In an era when the world’s attention is fixed on conflicts and divisions, Pearls of Sustainable Peace offers a different gaze: one that looks inward first. “If you hold this book,” the author writes, “you hold a mirror.” It is a mirror that reflects not only our flaws but also our possibilities. And in that reflection lies the promise that peace, however fragile, can still be sustained — one home, one school, one heart at a time.
Author Profile
Muhammed Trawally is a Gambian peace advocate, educator, and writer. He currently serves as the Country Director of the Institute of International Peace Leaders, an organization aligned with the United Nations Sustainable Development Goals, particularly SDG 16 (Peace, Justice and Strong Institutions). He also chairs the Unity of Nations Action for Climate Change Council Gambia SDG Leaders, registered in India. He serves as the Global Director of Media and Public Relations for the United Youth for a Sustainable Globe.
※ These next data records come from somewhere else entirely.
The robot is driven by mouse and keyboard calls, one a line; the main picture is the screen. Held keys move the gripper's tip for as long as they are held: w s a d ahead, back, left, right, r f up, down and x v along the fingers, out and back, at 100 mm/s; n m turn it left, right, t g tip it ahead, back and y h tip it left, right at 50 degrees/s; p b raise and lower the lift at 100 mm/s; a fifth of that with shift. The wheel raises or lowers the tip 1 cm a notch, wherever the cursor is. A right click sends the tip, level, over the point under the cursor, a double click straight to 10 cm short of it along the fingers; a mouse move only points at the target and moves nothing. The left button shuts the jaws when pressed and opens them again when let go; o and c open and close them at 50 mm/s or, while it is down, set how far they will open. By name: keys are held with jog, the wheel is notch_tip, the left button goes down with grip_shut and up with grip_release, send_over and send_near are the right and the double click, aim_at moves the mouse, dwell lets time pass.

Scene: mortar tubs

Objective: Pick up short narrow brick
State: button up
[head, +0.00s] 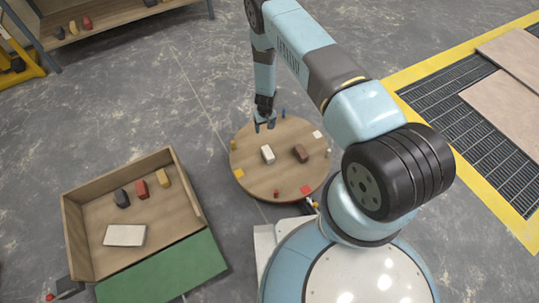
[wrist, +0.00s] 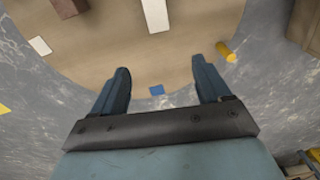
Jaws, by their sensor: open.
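Two bricks lie apart on the round wooden table: a cream brick (head: 268,154) near its middle and a brown brick (head: 300,153) to its right. I cannot tell for sure which is the short narrow one. In the wrist view the cream brick (wrist: 155,14) is cut by the top edge, and the brown brick (wrist: 68,6) is at top left. My gripper (head: 265,124) is above the table's far edge, beyond the cream brick. In the wrist view its two fingers (wrist: 161,80) are wide apart with nothing held between them.
A wooden tray (head: 88,263) at left holds dark, red and yellow bricks and a pale slab. A shelf stands behind.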

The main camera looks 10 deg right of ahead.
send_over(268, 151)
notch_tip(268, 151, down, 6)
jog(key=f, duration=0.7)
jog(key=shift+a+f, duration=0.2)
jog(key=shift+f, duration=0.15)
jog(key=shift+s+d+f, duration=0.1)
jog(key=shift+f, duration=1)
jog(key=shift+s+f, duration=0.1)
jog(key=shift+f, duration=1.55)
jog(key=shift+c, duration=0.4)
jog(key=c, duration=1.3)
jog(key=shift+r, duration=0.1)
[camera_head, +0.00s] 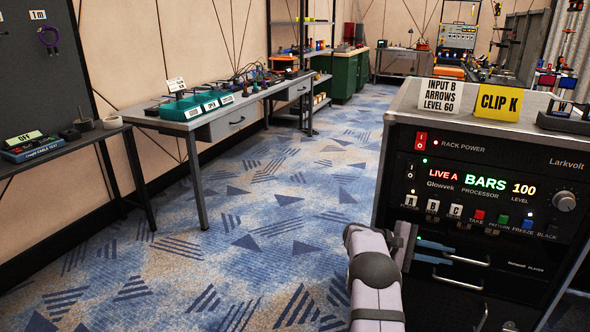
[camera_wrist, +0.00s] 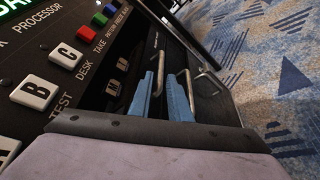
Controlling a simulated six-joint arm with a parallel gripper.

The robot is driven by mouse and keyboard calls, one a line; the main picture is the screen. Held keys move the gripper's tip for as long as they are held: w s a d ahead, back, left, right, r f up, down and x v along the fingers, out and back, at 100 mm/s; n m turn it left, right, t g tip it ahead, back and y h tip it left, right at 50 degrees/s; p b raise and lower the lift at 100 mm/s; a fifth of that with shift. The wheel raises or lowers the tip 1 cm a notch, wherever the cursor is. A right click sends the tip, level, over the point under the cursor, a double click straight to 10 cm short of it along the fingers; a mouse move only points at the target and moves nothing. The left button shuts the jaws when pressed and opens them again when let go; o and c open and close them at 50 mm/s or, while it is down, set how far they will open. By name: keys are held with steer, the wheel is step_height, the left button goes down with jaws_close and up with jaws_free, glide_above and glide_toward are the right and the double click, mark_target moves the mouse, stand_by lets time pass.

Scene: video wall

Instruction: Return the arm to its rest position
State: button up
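My gripper (camera_head: 452,256) is in front of the dark rack at the right of the head view, below the processor's row of buttons. Whether the fingertips touch the panel I cannot tell. My arm reaches up from the bottom of the head view to the rack.
The processor (camera_head: 485,190) reads LIVE A, BARS and 100. A grey table (camera_head: 190,123) stands left. The carpet (camera_head: 270,225) between is clear.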

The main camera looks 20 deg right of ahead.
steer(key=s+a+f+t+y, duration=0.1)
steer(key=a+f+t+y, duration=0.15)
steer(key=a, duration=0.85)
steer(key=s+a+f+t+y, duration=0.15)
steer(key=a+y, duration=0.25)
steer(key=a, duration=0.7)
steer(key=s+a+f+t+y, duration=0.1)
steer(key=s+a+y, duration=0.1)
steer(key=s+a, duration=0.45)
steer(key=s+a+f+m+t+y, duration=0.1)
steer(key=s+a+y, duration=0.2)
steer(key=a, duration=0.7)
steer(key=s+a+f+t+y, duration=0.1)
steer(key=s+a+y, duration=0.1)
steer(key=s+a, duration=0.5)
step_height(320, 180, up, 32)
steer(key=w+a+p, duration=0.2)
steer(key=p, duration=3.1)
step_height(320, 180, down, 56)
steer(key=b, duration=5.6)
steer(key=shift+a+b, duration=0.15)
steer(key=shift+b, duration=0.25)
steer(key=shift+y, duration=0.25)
Trained in International Conflict Analysis and Peacebuilding by a German Institute and certified by the United States Institute of Peace in civic-military coordination and media and arts for peacebuilding, Trawally’s professional journey bridges global activism and community-based development. His work has earned him international recognition—he was listed among the World Book of Records’ Most Inspiring Men on Earth (2022) and has been invited to speak at global forums, including the Global Peace Summit (Dubai) and the Sevagram Ashram Symposium (India).